En 1984, il signe un pamphlet antiféministe intitulé Dieu est un homme parce qu’il est bon et fort et seconde ouvertement les mouvements anti-avortement.
Reggie Chartrand Il est fier de présenter en août 1987 un nouveau parti politique baptisé Action Québec. À titre de chef, il se dit favorable à la division des écoles selon une ligne religieuse défendue dans l’enseignement. Action Québec est farouchement opposé à la régulation des naissances et considère que l’application d’une morale sévère est une façon prometteuse de contrer le sida. Il regrette le temps de Maurice Duplessis où « les femmes étaient à leur vraie place, au foyer, à élever les enfants ».

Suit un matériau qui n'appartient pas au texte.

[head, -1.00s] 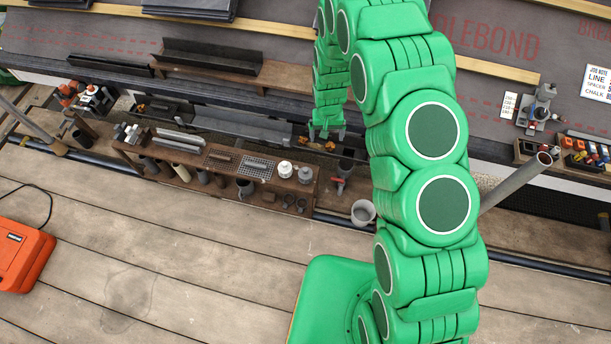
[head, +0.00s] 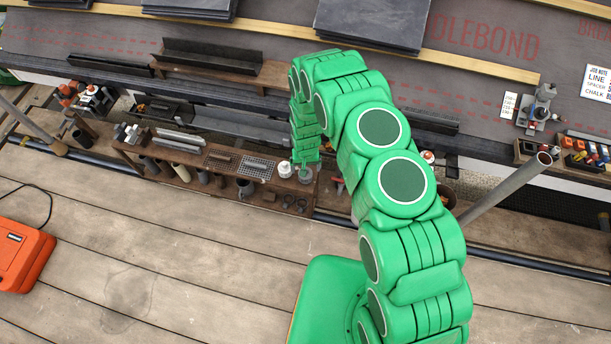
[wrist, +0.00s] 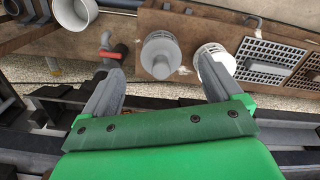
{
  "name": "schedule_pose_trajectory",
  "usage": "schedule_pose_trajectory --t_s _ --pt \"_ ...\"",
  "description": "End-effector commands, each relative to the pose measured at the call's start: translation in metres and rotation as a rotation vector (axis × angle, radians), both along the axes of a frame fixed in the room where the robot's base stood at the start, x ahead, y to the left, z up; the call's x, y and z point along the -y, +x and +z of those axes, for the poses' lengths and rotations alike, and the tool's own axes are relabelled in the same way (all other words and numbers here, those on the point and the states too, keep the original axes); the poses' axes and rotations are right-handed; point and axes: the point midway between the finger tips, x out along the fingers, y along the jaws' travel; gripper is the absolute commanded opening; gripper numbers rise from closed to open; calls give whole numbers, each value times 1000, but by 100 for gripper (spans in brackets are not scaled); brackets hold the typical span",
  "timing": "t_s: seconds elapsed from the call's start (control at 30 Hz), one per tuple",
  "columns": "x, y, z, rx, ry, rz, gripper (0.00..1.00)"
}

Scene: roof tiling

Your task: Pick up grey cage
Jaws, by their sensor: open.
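The grey cage (wrist: 160,52), a round grey cap-like piece, stands on the brown wooden bench. In the wrist view it lies between and just beyond the open fingers of my gripper (wrist: 160,70), untouched as far as I can tell. In the head view my gripper (head: 306,163) is over the bench's right part, with the grey cage (head: 305,175) partly hidden beneath it. A similar white cage (wrist: 212,50) stands close beside the grey one. My right finger overlaps it in the wrist view; contact cannot be told.
Metal grilles (wrist: 262,57) lie beyond the white cage. A red-handled tool (wrist: 108,48) and a pale bucket (wrist: 76,13) are on the other side. The bench (head: 220,185) carries several tubes and small parts. Dark sheets (head: 372,22) are stacked on the roof behind.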

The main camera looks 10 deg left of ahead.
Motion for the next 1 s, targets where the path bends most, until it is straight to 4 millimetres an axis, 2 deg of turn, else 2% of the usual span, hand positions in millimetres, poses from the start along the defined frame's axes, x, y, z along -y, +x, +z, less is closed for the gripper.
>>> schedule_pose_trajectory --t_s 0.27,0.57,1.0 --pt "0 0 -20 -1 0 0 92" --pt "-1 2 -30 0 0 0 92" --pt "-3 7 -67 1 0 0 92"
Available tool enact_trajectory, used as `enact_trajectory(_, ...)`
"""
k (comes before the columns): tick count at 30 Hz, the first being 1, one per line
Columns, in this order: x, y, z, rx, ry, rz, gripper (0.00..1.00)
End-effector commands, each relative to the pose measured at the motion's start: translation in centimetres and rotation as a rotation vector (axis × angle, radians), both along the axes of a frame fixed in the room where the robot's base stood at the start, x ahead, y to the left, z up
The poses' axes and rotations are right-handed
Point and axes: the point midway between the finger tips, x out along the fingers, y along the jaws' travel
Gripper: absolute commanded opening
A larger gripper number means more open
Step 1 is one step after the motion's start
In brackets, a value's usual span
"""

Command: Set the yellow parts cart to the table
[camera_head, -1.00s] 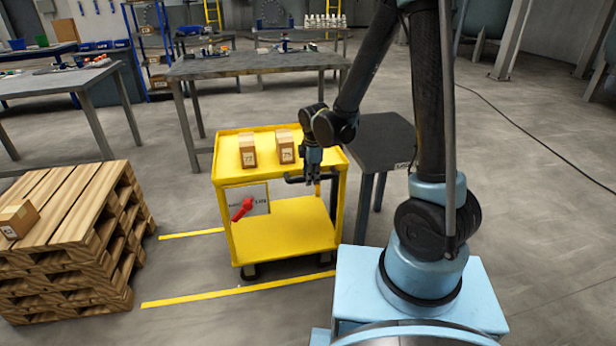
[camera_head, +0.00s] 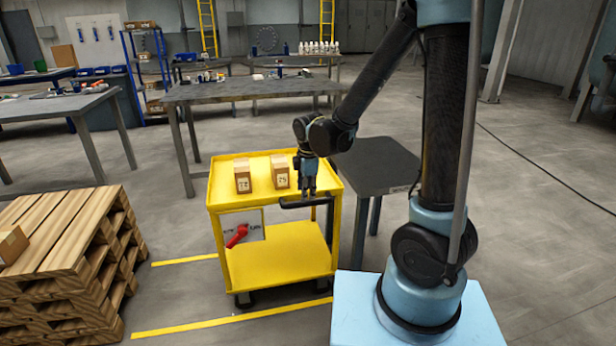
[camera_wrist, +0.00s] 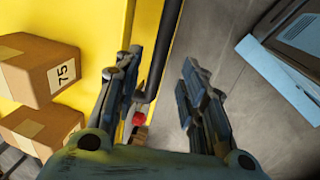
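The yellow parts cart (camera_head: 275,262) stands on the floor between two yellow floor lines. Two cardboard boxes are on its top shelf: a left box (camera_head: 242,181) and a right box marked 75 (camera_head: 279,172). A black handle bar (camera_head: 308,201) runs along its near right edge. A red lever (camera_head: 237,236) sits on a pale plate on its near side. My gripper (camera_head: 310,191) is low at the handle bar. In the wrist view my gripper (camera_wrist: 160,90) has its fingers apart, the dark bar between them nearer the left finger. A small dark table (camera_head: 375,164) stands just right of the cart.
A grey workbench (camera_head: 250,91) stands behind the cart. Stacked wooden pallets (camera_head: 70,262) with a box are at the left. Another bench (camera_head: 60,107) is at the far left. A cable (camera_head: 545,168) lies on the open floor at the right.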

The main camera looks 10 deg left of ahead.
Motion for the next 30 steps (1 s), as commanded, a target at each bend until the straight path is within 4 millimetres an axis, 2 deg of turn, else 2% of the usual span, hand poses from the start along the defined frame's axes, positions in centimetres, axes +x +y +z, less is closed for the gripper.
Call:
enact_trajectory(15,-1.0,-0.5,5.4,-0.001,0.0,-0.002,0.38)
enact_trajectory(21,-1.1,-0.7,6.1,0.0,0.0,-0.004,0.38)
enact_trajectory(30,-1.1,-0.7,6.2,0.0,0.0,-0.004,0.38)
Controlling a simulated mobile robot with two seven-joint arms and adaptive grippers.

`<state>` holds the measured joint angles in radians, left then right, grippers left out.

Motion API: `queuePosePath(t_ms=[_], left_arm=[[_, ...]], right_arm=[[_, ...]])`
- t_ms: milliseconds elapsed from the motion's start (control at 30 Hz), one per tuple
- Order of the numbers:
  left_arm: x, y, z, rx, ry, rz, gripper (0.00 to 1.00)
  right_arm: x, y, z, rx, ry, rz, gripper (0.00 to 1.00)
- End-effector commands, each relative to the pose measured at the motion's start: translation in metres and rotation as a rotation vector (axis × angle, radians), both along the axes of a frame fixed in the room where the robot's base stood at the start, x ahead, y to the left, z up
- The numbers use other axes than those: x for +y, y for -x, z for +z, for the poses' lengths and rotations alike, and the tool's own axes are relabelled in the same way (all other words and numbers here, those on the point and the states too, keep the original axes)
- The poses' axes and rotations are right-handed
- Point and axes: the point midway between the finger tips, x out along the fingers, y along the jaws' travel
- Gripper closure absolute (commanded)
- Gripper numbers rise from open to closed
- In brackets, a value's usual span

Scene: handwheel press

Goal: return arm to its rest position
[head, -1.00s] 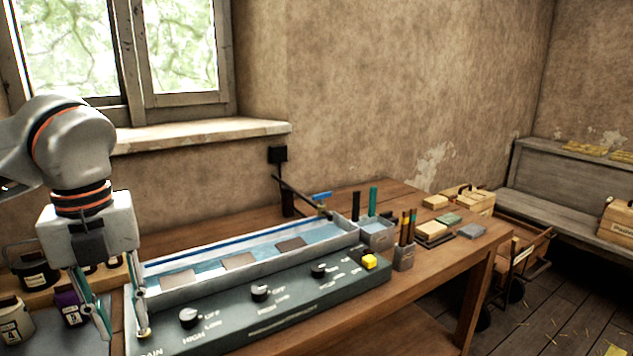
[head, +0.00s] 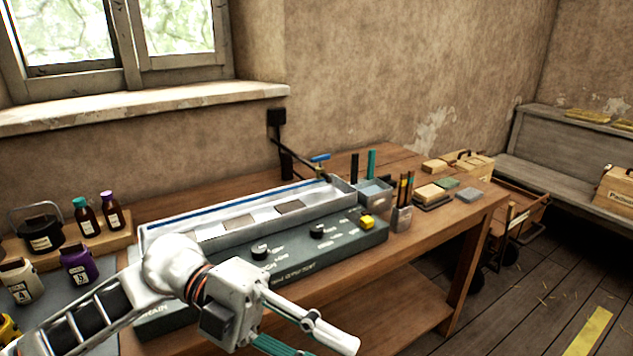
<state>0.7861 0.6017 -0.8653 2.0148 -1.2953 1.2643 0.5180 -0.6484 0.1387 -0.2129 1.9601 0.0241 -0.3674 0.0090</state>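My left arm comes in from the lower left, low in front of the bench. Its gripper (head: 318,347) points down and to the right in front of the dark control panel (head: 290,262). One pale finger ends near the bottom edge; the teal-edged other finger is partly cut off by it. The fingers look spread, with nothing visible between them. The gripper appears clear of the panel. My arm hides the panel's left part and some knobs. My right gripper is out of view.
A long trough (head: 250,218) with flat plates inside stands behind the panel. Bottles (head: 82,262) stand at the left. A cup of sticks (head: 401,216) and blocks (head: 431,193) lie to the right. The floor (head: 520,300) at right is open.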

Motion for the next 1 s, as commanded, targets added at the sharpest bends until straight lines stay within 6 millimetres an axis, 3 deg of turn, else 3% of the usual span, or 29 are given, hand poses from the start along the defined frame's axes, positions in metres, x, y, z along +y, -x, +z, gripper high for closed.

En 1983, il avait soutenu la candidature de Joe Clark contre celle de Bryan Mulroney au Parti conservateur du Canada, convaincu que celui-là plus que celui-ci serait plus disposé à négocier avec un Québec souverain. Dans la seconde moitié de sa vie, les idées de Reggie Chartrand apparaissent incliner plus largement vers une droite conservatrice qu’au plus fort de son action politique dans les années 1960. Une étude de sa pensée et de son action reste encore à produire.
En 2010, considérablement amoindri, Reggie Chartrand fait une de ses dernières apparitions publiques au lancement d’un documentaire que lui consacre Jules Falardeau. À l’aide de documents d’archives, Reggie Chartrand, patriote québécois, un film de 45 minutes, aborde son militantisme en faveur de l’indépendance du Québec. En 2011, Reggie Chartrand a reçu la médaille Bene Merenti de Patria de la Société Saint-Jean-Baptiste.